If Weaver and Devine returned their stipends since they've been hired, that would be enough to pay back the money Sanders owes. But they won't.
Sanders could hold onto the money, of course, but then he exposes the donors to criminal and civil prosecution and the campaign to sanctions (moot, as Sanders will not be running past the California primary).
He's between a rock and a hard place, to be sure, so he'll probably request a bailout (heh!) from the DNC, which has a fund for just these purposes.
The same fund that is replenished by those $350,000 a plate dinners George Clooney has to hold.
Oh, the irony: the People's Candidate bailed out by the very corporate whores he hates.
Note something else: because of this indebtedness (first to his donors, then to the DNC), there is no way in the world Sanders runs a third party bid. It would immediately be shut down by the FEC until the records are straightened out. He'd need an even faster cash infusion. Hello, superPACs!

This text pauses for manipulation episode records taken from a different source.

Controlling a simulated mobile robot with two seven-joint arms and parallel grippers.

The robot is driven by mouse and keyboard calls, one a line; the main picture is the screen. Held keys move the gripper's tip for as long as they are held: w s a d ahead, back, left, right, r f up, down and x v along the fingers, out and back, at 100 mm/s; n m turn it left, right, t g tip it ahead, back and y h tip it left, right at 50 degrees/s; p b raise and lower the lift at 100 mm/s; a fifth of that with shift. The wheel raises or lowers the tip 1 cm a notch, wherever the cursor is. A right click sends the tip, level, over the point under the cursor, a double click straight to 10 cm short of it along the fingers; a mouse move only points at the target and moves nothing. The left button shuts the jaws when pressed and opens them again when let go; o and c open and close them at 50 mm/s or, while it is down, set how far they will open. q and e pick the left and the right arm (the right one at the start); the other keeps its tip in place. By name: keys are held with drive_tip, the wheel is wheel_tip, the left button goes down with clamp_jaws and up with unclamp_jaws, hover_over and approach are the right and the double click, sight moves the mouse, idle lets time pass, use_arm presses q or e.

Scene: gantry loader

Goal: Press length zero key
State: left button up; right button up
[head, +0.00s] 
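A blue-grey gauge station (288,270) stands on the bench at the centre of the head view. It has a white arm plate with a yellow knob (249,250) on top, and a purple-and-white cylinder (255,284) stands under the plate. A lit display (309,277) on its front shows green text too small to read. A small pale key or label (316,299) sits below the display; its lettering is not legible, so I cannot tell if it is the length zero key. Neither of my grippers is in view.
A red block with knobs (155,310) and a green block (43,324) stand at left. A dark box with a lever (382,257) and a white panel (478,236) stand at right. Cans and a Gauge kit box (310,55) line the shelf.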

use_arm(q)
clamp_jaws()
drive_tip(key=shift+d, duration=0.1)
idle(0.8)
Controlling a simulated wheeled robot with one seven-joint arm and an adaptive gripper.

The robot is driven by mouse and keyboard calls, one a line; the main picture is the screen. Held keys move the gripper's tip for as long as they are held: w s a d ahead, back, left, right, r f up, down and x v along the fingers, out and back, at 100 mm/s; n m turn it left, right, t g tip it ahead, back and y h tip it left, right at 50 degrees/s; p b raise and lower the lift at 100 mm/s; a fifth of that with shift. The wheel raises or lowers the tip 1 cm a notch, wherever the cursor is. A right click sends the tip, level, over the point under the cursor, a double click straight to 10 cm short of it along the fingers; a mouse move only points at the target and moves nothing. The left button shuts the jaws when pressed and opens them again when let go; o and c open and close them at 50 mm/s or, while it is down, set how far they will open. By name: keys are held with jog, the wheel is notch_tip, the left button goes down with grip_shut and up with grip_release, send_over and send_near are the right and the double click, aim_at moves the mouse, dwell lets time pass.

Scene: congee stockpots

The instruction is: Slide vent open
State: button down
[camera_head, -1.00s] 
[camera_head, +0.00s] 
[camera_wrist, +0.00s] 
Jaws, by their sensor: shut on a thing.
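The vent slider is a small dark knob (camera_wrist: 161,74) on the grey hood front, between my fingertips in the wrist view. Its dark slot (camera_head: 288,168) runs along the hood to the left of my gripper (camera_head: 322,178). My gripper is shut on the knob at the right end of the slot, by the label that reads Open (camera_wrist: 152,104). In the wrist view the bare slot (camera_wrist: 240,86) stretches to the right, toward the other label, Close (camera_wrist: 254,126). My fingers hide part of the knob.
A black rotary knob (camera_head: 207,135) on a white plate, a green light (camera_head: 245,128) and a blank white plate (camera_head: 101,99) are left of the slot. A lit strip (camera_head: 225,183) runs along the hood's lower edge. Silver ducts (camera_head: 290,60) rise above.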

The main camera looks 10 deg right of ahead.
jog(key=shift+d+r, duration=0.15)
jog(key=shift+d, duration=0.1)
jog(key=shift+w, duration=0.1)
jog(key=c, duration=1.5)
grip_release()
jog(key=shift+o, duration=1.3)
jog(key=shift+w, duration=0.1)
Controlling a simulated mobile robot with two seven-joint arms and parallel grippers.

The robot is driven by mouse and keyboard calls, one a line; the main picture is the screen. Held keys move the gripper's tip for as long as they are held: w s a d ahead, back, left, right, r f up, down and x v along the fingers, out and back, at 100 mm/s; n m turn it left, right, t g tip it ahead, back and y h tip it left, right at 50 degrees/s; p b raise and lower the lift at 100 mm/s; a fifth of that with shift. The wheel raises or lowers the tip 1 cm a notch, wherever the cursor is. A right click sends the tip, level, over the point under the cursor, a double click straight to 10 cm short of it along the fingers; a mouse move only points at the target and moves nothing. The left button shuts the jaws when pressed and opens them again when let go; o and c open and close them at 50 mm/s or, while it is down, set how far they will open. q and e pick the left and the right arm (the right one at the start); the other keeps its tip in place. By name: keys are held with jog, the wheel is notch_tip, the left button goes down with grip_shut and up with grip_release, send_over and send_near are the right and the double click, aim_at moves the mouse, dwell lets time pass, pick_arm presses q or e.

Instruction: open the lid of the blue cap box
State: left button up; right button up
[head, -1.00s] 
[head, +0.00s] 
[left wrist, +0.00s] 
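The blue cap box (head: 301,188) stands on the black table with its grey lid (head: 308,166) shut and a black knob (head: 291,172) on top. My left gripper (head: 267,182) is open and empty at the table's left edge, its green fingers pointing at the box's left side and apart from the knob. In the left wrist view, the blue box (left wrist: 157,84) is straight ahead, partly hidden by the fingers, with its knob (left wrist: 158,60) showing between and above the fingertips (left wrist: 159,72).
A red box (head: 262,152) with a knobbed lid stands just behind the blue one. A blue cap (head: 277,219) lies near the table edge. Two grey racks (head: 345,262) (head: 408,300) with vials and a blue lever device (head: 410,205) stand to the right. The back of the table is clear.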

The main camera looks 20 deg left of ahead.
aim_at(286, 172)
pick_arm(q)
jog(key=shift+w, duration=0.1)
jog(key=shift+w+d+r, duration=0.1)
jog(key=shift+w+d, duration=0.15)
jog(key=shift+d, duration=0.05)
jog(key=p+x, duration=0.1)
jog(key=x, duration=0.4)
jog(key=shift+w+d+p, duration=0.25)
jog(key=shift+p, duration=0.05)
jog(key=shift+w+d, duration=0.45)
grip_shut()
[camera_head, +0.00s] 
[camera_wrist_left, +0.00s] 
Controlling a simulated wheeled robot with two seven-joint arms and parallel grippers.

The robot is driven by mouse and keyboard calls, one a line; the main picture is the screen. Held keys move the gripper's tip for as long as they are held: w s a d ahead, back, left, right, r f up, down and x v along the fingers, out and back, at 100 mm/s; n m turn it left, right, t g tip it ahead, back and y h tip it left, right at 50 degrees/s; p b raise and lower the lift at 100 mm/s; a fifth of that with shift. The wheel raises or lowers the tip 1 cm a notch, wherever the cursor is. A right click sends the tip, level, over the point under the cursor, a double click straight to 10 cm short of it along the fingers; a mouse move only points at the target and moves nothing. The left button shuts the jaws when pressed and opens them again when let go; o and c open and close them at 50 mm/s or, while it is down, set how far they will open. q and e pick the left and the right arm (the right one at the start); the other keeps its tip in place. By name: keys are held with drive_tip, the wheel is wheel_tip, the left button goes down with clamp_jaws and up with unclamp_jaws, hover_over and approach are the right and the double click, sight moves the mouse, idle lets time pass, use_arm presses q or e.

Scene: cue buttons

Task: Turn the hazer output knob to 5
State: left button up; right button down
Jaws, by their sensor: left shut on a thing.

But there's a flip side to this whole conundrum: he can't *stop* running either, if he wants to be a player at the convention (and certainly if he has any chance of flipping the nomination). This means he'll be deeper and deeper in debt as the hours pass by.
Which then calls into question his entire policy platform of redistributing the federal tax revenue to pay for his programs. After all, if he can't micromanage his campaign (and word on the street is that is exactly what he is trying to do, along with his wife) then how in the hell is he going to pay for college and single-payer, even with massive cuts to defense spending?
These are issues I could never have foreseen when I endorsed Sanders back in February. My concerns dealt with his possible success, but never about his probable failures.
It concerns me because, right now, Bernie Sanders is at another crossroads that has nothing to do with his campaign and everything to do with the future of the liberal progressive movement.
In the course of my lifetime, I've seen the liberal movement's concept of a President veer from the idealism of Robert F Kennedy and Eugene McCarthy to the sham of Michael Dukakis. You'll notice none of them won.
Meanwhile, the Democrats who have won: FDR, LBJ, Bill Clinton and Barack Obama -- Jimmy Carter being a mild outlier -- have been centrists who have enacted policies that tended to pull the nation leftward.
In FDR's case, yank it hard.
Sanders has an act to juggle here: he has to keep liberal issues at the forefront of policy discussions, yet he can't afford to have himself shunted aside as just an angry old man in a bathrobe who yells at clouds, no matter how bright and sparkly those clouds might be. That would destroy whatever progress we can make in the next four years, and render the liberal movement dead in the water for decades.
Again.
I'm all for Bernie continuing his crusade but there's an exit strategy that he needs to start implementing. The country can't afford his embarrassment.